Andrea Di Lorenzo | Visita al Santuario della Beata Vergine della Consolazione di Montovolo

Centrale nella pratica di Gaetano Palermo (residenza a Calderara di Reno) è la tensione vigente tra stasi e movimento, tra velocità e lentezza, affrontata attraverso la ricerca coreografica, la performance e l’installazione. Oggetto del suo interesse è quella sensazione di inerzia irrequieta tipica della società iperconnessa in cui siamo immersi, in cui pare impossibile raggiungere l’inattività più autentica e rilassata. Palermo ha sfruttato la residenza per affrontare la declinazione di questo tema in rapporto al wellness e alla pratica sportiva e ha concepito, mediante lo strumento del tapis roulant, un progetto coreografico dal titolo Fuga sulla corsa come metafora della ricerca perenne del benessere, che può vicendevolmente rappresentare la tensione alla liberazione del proprio corpo, oppure il mezzo tramite cui tentare di conformarsi ai modelli sociali legati alla salute e alla performatività.

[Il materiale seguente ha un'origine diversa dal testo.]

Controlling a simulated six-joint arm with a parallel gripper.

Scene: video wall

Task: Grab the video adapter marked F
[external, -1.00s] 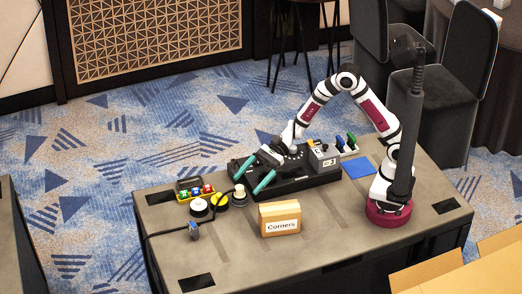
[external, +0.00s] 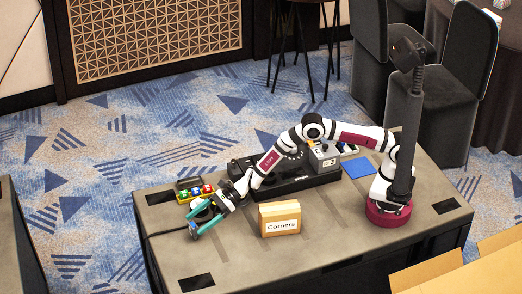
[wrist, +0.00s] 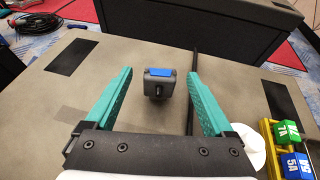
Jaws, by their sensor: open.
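A small dark grey adapter with a blue top (wrist: 159,82) stands on the table in the wrist view, between my two teal fingers and apart from both. A mark on it cannot be read. It also shows in the external view (external: 194,233), partly covered by my fingers at the left of the table. My gripper (external: 196,225) is open and reaches down over it. In the wrist view my gripper (wrist: 159,76) holds nothing.
A yellow tray with coloured blocks (wrist: 291,148) is beside my right finger. A white round item (wrist: 249,147) is nearer. A black cable (wrist: 191,80) runs close to the right finger. A box labelled Corners (external: 280,218) and a black console (external: 290,180) stand further right.

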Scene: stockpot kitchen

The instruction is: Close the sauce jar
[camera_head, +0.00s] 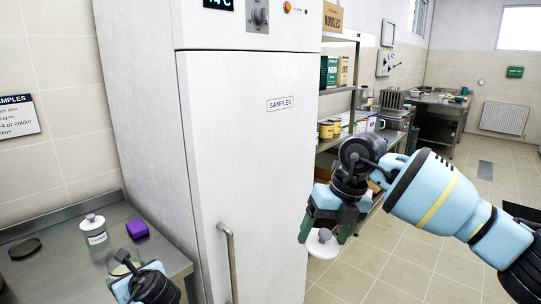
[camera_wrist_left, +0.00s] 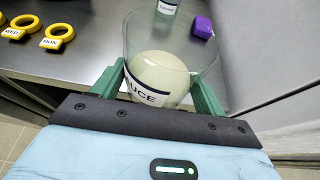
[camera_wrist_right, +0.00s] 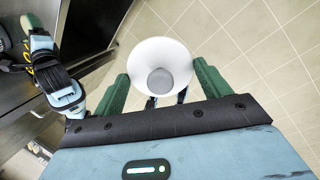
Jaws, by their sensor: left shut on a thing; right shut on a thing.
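The sauce jar (camera_wrist_left: 168,82) is clear, with a label ending in "UCE" and a pale content inside; its top is open in the left wrist view. My left gripper (camera_head: 128,272) is shut on it, fingers on both sides, low at the left in the head view, where the arm partly hides the jar. A round white lid with a grey knob (camera_wrist_right: 160,68) is held between the fingers of my right gripper (camera_wrist_right: 160,88). In the head view this lid (camera_head: 321,244) hangs below the right gripper in front of the fridge's right edge, well apart from the jar.
A steel counter (camera_head: 60,265) at the left carries a closed labelled jar (camera_head: 93,230), a purple block (camera_head: 137,229) and a dark disc (camera_head: 24,248). Yellow ring tags (camera_wrist_left: 58,36) lie on it. A tall white fridge (camera_head: 250,150) stands between the grippers. Open floor lies right.

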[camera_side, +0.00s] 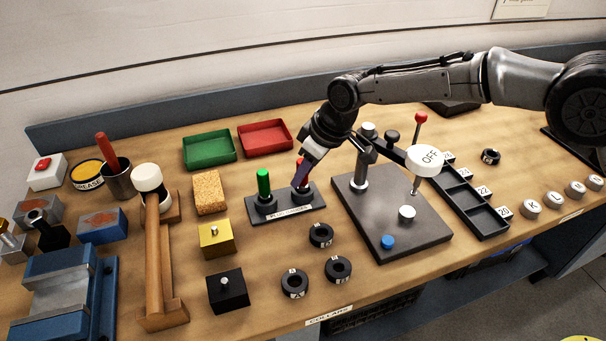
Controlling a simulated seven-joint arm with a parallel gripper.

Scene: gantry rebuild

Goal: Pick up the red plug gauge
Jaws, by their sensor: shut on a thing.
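The red plug gauge (299,183) stands in the right-hand socket of a dark labelled stand (285,214). Its red shows between and just above the jaws; the rest of its handle is hidden by them. My gripper (302,177) reaches down from the upper right and is shut on the red plug gauge. The gauge is still at the stand, and I cannot tell if it has lifted at all. A green plug gauge (263,184) stands upright in the left-hand socket, apart from my gripper.
A green tray (209,149) and a red tray (265,136) lie behind. A cork block (209,192) is left; black collars (320,235) lie in front.

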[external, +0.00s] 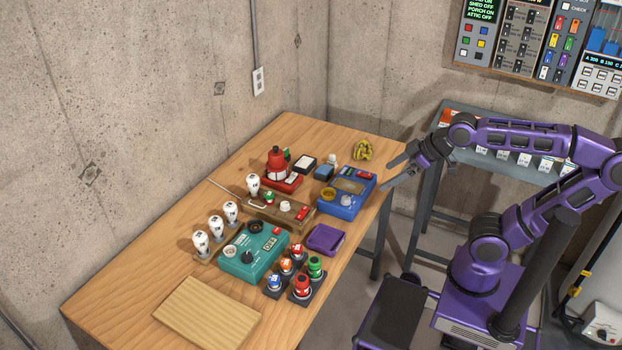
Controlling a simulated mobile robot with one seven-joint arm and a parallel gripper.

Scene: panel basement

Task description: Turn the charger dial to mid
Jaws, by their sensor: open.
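A teal box (253,252) with a black knob (247,257), a pale round part and a small display stands on the wooden table. A blue box (346,193) with a yellowish window and a pale round knob (346,200) stands further back, near the table's right edge. I cannot tell for sure which box is the charger, and the dial settings are too small to read. My gripper (388,174) is open and empty.
Bulbs (216,222) stand left of the teal box. Coloured caps (302,287), a purple tray (325,239), a brown block (278,210) and a red device (281,172) crowd the table (110,290). A wooden board (207,316) lies in front. Concrete walls close the back and left.

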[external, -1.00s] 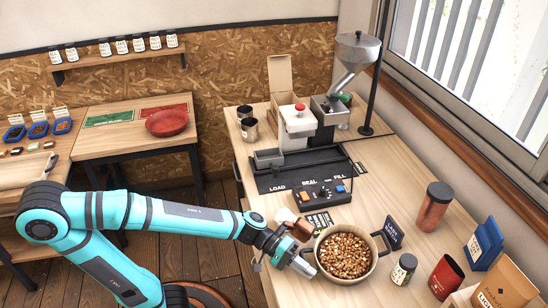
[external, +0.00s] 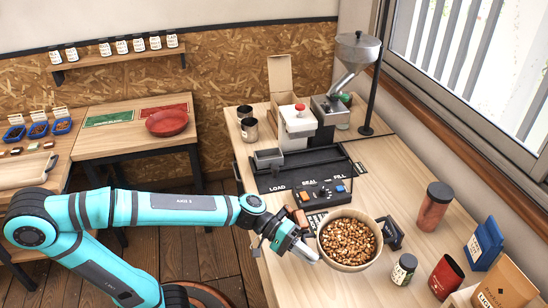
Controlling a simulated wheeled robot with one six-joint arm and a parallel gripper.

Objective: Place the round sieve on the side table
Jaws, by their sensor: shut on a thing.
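The round sieve (external: 349,262) is a pale bowl-like vessel full of brown pieces, above the near part of the work counter. My gripper (external: 310,252) is shut on its left side. The sieve looks slightly tilted and raised off the counter, though the gap beneath is hard to see. The fingertips are partly hidden against the rim. The side table (external: 95,146) stands at the back left, against the board wall. It bears a green mat (external: 107,119), a red mat (external: 155,109) and a red round dish (external: 167,123) at its right.
Another table with blue trays (external: 38,130) is at far left. The side table's front strip is bare.

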Nella seconda parte della residenza, invece, ha condotto insieme a Michele Petrosino un laboratorio pubblico di indagine sulla temporalità non lineare, dal titolo Estasi, presso la Casa della Cultura Italo Calvino di Calderara di Reno. Il laboratorio, incentrato su pratiche performative come la danza immobile o pratiche di auto-narrazione, ha indagato i temi della memoria, del desiderio, dell’affetto a partire da alcune frasi tratte da L’ordine del tempo di Carlo Rovelli e ha portato i partecipanti a provare l’esperienza di una pratica di stasi o “caduta immobile”. Il laboratorio si è concluso con una performance corale nello spazio pubblico (un campetto sportivo), ispirata ad un lavoro dell’artista dal titolo Still (2023): da un sistema idraulico sgorga un rivolo d’acqua che bagna il corpo immobile dei performer, simulando uno stato di assurda iper-sudorazione. Per il Public Program Palermo ha proposto un incontro con il curatore e ricercatore Daniel Blanga Gubbay, che ha presentato un’indagine sperimentale sull’ambiguità delle immagini, affrontata attraverso la categoria della vibrazione appoggiandosi agli scritti di Jalal Toufic e Alina Popa e al lavoro di Saodat Ismailova. La sua indagine è stata applicata all’opera The garden (2023) di Palermo, un “fermo immagine performativo” in cui un corpo immobile è oggetto della proiezione di immaginari sonori ogni volta differenti che riscrivono la semantica della sua stasi.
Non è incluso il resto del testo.